Economies of scale: the benefit grows greater than the cost. Ex: Pin factory of Adam Smith. It was found that pins are much cheaper to produce lots at a time than to produce one at a time. Thus, it is more profitable for one person to create a pin factory that specializes in making and selling pins, than for every person in a village to learn how to make pins and make their own pins independently whenever needed.

The opposite of this is diseconomies of scale, where the costs grow faster than the benefits. Ex: star network. In a typical network, there is one hub or switch where all users are connected. For a small amount of users, this works, but is extremely inefficient when scaling past 5 or 10 users on one switch/hub.

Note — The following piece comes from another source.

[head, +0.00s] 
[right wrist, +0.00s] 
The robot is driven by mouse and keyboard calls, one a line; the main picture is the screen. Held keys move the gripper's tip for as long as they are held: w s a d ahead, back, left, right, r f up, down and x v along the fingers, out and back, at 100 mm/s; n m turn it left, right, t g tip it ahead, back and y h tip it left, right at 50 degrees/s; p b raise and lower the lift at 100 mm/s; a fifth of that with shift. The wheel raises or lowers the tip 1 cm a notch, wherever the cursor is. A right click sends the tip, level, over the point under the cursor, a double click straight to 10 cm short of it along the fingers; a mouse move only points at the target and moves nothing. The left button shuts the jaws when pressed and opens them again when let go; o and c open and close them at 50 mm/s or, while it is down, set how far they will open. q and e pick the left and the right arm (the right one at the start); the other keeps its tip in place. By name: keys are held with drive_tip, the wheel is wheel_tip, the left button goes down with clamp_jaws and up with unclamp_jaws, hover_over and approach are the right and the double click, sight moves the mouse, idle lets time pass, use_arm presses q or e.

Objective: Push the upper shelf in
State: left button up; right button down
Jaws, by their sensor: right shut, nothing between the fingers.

In economies of scale, as the size grows, there may be greater waste encountered. As the pin factory scales, you may end up with lots of pins that you don’t need. In diseconomies of scale, as size grows, there are breakdowns.

Complexity

Complexity is one of the largest problems encountered in computer system design. Blame on why it’s such a large problem is often placed on hardware designers by software engineers, and vice versa. Due to Moore’s law, the number of transistors on a chip has scaled exponentially, and the result is incredibly complex chips that the operating systems strive to utilize efficiently. A corollary of Moore’s Law is Kryder’s Law, which states that the memory of a magnetic disk drive of fixed size will double approximately every two years. However, even though increased complexity in hardware is readily noticeable, complexity with software is also on the rise. Software engineers sometimes have trouble designing simple systems because there are no natural boundaries to halt complexity. This leads to overly complex solutions to systems that could have otherwise been designed in a simple manner.